International Trade


Global opportunities emerge for KC region.

Kansas City is by no means a New York or Los Angeles, but the metropolitan region is increasingly stepping up from its traditional second-tier status in terms of international trade, and indications are there’s plenty more of that in our future.

Al Figuly, director of both the Missouri and Kansas area Foreign Trade Zones, said business has been good—even very good—in the area. “Kansas City has a premier focus, is very dynamic and has a very internationally appealing trade strategy that sets routes into and out of the area in a very good position,” he said. “We are a high, second-tier distribution center competing nationwide and competing very successfully.” The fact that the upward trend is years old is significant.

A look at customers of the zones is also revealing. The region’s two major automotive manufacturers,
Ford Motor Co. and General Motors, are among the users of the trade zones. Additional users are Bayer Corp. and Pfizer, as well as Kawasaki Motors and Yulshin USA, a manufacturer based in Kirksville.

The level of that success is surprising. Figuly said the area’s two foreign trade operations, which cover western Missouri and eastern Kansas, combined for almost $1 billion in work over the past year. With new technology and recent economic trends, he expects to see that increase.

“We’re rolling out cutting-edge technology right now that will allow people to monitor where their cargo is with complete transparency,” he said. “It’s a real advantage for them and a significant advantage for us.”
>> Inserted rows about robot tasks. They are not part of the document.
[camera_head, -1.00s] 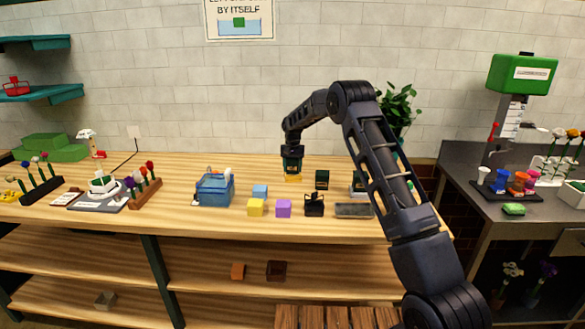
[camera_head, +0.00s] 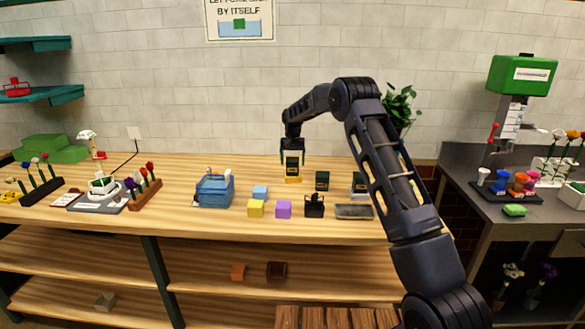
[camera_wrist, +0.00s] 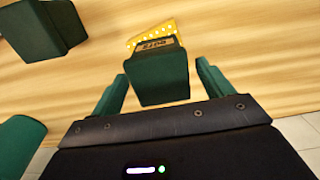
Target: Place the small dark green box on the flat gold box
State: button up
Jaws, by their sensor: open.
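The small dark green box (camera_head: 292,167) stands upright on the flat gold box (camera_head: 292,180) on the wooden counter. In the wrist view the dark green box (camera_wrist: 160,78) lies between the fingers, with a gap on each side. A corner of the gold box (camera_wrist: 150,33) with pale dots shows beyond it. My gripper (camera_head: 292,155) is open just above the dark green box and is apart from it. In the wrist view my gripper (camera_wrist: 162,84) shows both green fingers spread.
Another dark green box (camera_head: 322,180) stands close to the right. A blue basket (camera_head: 215,189), blue cube (camera_head: 260,192), yellow cube (camera_head: 256,208), purple cube (camera_head: 283,209), black item (camera_head: 314,205) and grey tray (camera_head: 354,211) are in front.

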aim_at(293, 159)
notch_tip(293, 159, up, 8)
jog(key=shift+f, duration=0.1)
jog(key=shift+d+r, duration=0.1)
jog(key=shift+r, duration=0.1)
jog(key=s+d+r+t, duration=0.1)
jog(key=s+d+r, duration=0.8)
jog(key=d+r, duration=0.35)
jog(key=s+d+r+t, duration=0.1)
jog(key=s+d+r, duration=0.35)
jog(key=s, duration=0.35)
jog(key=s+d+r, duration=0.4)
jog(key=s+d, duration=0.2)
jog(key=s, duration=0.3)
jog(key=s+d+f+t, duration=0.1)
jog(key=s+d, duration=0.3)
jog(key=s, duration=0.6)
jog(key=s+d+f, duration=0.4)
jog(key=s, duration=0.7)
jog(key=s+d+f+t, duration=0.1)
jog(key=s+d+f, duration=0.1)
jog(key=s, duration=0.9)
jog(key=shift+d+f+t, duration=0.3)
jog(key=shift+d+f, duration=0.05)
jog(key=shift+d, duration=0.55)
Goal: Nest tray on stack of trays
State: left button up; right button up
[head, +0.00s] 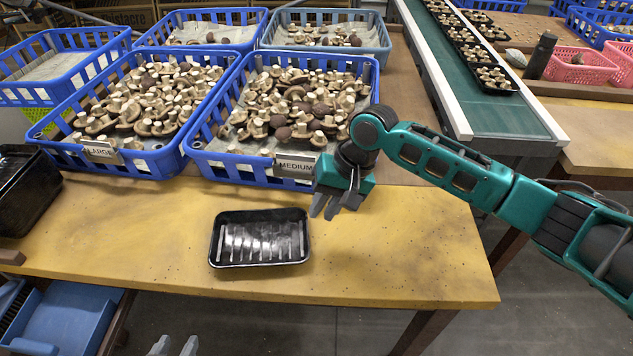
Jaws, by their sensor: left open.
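A single black tray (217,246) lies empty and upright on the wooden table, near the middle of its front part. A deeper black shape, which looks like the stack of trays (22,200), stands at the table's left end and is cut off by the picture edge. My right gripper (327,206) hangs above the table to the right of the single tray, apart from it, with nothing visible in it; its finger gap is unclear. My left gripper (174,346) shows only its fingertips at the bottom edge, open and empty, in front of the table.
Blue crates of mushrooms labelled LARGE (165,164) and MEDIUM (235,172) stand behind the tray. A green conveyor (490,95) with filled trays runs at the upper right. Bare table (400,245) lies around the single tray.

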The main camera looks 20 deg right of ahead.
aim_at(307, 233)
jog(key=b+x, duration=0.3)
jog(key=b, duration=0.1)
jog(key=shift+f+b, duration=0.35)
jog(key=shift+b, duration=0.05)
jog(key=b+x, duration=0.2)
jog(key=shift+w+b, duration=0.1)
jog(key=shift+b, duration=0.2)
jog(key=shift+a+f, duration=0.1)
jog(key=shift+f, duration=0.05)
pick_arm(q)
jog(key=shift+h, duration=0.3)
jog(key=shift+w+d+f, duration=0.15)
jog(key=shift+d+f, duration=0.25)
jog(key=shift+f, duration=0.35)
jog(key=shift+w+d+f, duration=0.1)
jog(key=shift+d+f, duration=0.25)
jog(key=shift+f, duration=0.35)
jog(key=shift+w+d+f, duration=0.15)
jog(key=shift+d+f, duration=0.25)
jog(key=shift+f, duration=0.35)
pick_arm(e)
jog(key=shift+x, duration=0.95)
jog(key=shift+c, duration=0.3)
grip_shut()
The program seeks to address widespread industry choke points such as border delays, unreliable shipment data, and general communication. The program dovetails with a U.S. Department of Transportation-sponsored Electronic Freight Management initiative, which applies Web technologies to improve information transmission for supply-chain participants.

Figuly said the effort was primarily one of software development, designed to operate on multiple platforms. “It interfaces with existing technology,” he said. “Very few companies are rolling out electronic platforms in a manner that allows folks who want to monitor where their cargo is at … whether they are purchaser, broker, third-party logistics or customs official.”
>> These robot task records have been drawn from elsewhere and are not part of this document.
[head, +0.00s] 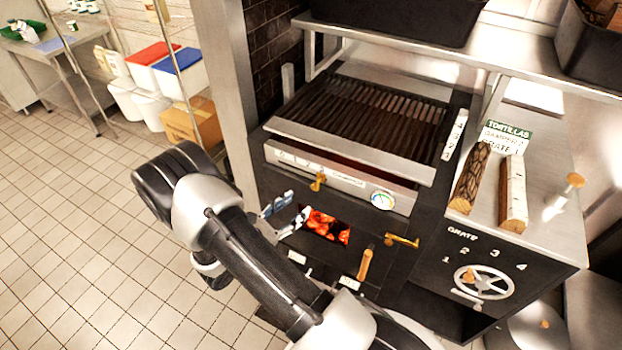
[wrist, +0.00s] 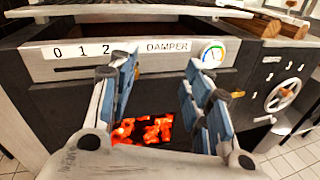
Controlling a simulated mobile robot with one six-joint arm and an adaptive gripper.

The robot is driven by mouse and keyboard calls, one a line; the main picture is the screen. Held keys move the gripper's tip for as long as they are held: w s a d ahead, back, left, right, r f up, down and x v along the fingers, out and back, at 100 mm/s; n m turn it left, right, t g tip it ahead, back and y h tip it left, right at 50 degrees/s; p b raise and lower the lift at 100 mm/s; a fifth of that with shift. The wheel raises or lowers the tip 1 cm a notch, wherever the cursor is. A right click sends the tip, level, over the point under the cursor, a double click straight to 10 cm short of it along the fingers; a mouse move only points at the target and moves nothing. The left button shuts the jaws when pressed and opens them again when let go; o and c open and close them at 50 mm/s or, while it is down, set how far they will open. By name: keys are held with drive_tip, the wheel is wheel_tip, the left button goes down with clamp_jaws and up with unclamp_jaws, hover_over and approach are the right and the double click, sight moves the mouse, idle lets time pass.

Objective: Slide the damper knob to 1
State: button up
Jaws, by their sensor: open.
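The brass damper knob (head: 318,182) sticks out from the pale damper panel (head: 345,183) on the front of the grill, near the right end of its numbers. In the wrist view the damper panel (wrist: 165,60) reads 0, 1, 2 and DAMPER. There the knob is mostly hidden behind the left finger; a brass sliver (wrist: 125,88) shows at about the 2. My gripper (head: 288,211) is open and empty, in front of the firebox, left of and below the knob. Its blue-padded fingers also show in the wrist view (wrist: 163,78), spread below the DAMPER label.
Glowing coals (head: 325,227) show in the firebox opening below the panel. A round gauge (head: 383,201) sits right of the knob. Brass handles (head: 402,241) and (head: 365,264) stick out lower down. A grate wheel (head: 484,282) is at right.

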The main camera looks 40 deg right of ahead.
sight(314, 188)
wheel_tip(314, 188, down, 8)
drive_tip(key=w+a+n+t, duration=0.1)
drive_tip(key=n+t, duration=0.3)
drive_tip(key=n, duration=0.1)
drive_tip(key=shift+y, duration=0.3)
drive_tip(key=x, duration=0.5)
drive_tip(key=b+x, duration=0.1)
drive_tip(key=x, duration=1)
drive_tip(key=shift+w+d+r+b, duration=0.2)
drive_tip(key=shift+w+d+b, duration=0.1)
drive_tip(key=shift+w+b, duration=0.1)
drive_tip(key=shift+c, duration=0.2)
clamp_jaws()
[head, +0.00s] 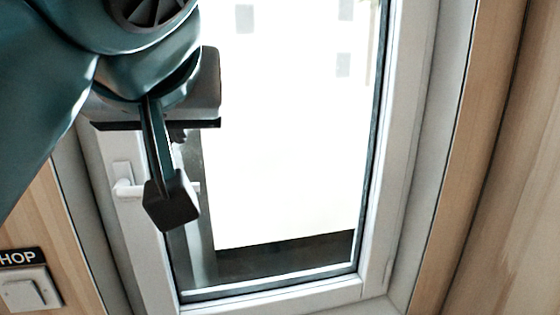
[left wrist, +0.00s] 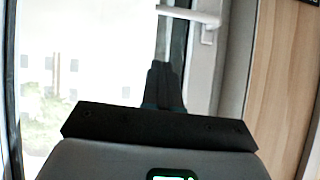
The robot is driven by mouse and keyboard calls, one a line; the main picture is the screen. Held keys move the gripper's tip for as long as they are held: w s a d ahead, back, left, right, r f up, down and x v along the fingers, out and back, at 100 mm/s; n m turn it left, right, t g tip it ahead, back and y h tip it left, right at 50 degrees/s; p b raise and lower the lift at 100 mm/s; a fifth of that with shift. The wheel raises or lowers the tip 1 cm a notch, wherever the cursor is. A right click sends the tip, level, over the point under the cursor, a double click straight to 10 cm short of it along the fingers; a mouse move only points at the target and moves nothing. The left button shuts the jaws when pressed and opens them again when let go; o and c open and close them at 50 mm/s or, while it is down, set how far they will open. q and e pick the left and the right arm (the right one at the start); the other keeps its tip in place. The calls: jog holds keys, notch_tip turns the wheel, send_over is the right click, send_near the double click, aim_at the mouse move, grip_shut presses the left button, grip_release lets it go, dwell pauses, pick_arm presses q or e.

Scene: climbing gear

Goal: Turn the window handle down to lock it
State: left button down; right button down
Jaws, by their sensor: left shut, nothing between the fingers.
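The white window handle (head: 126,189) is on the left side of the white window frame. Its lever lies about level, pointing right across the glass edge in the head view. In the left wrist view the handle (left wrist: 190,14) is at the top, its lever pointing left from its base plate. My left gripper (head: 171,202) is shut and empty, its fingers pointing down in front of the lever and hiding its middle. In the left wrist view its fingertips (left wrist: 164,68) are apart from the lever in the picture. Whether they touch the handle elsewhere cannot be told. My right gripper is not in view.
The window glass (head: 290,150) is bright, with a building outside. A light switch (head: 28,290) under a sign ending in "HOP" is on the wooden wall at lower left. Wood panelling (head: 520,200) flanks the window on the right.

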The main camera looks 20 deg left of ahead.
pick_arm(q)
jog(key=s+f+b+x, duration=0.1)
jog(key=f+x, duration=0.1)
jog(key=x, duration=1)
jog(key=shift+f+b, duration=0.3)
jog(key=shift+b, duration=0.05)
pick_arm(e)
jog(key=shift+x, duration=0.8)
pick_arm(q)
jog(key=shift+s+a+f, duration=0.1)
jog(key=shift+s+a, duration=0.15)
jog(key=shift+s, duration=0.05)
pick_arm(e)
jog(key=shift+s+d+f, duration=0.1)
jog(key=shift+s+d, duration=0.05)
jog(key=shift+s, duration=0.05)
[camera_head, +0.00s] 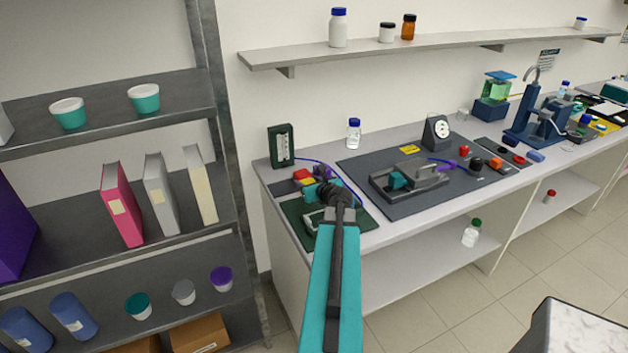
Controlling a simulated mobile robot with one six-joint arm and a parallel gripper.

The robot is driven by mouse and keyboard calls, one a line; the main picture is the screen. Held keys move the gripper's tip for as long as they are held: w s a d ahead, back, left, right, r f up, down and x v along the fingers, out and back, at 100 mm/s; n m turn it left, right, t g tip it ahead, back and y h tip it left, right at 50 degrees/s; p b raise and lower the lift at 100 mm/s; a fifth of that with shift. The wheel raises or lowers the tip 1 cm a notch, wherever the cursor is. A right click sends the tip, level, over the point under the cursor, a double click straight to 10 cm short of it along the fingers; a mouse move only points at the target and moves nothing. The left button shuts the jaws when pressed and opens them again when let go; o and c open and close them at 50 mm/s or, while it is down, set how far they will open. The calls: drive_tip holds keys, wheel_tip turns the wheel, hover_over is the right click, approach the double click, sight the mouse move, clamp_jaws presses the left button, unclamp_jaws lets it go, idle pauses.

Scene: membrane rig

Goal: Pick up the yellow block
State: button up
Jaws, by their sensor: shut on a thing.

The region’s advantages and recent growth in international trade are grounded in location. “Nationally as well as internationally, metropolitan Kansas City is in an ideal location,” Figuly said. “We’re at a crossroads in several ways that are increasingly important and are likely to become more important going forward. We are also seeing effective strategies to help our overall development of that advantage.”

Other elements may include a more balanced view of imports and exports. Private companies, as well as Congress, Figuly said, are recognizing that imports often help feed exports.

Other indicators of global trends at work in the United States: the two huge intermodal centers operating at the former Richards-Gebaur Air Force Base and being planned near Edgerton in southwest Johnson County, on the Kansas side. The two are involved in many economic trends and have several differences, but both are in part the result of major changes of direction in logistics. A simple explanation involves the two-year-old CenterPoint–KCS intermodal site in south Kansas City, whose partner Kansas City Southern Railroad owns lines to a Pacific port in Mexico. That international connection and its rail route to a Kansas City trucking hub is a likely roadmap for the direction of international trade here.

Dan Jensen of Kessinger/Hunter & Co. offers additional perspective on why such an operation is practical in Kansas City: lack of congestion.

“There’s a port in southwest Canada and they can ship to Chicago in three days,” he noted. “But then it takes three more days to get through Chicago.” KC Southern’s connection to a Mexican port or Burlington Northern Santa Fe’s California routes, as well as the area’s ability to reach any location in the country within three days.

Figuly sees development of the intermodal centers here as significant for other reasons, too. “Those are huge,” he said. “They increase Kansas City’s status as a trade hub and add to our base now and in the future.”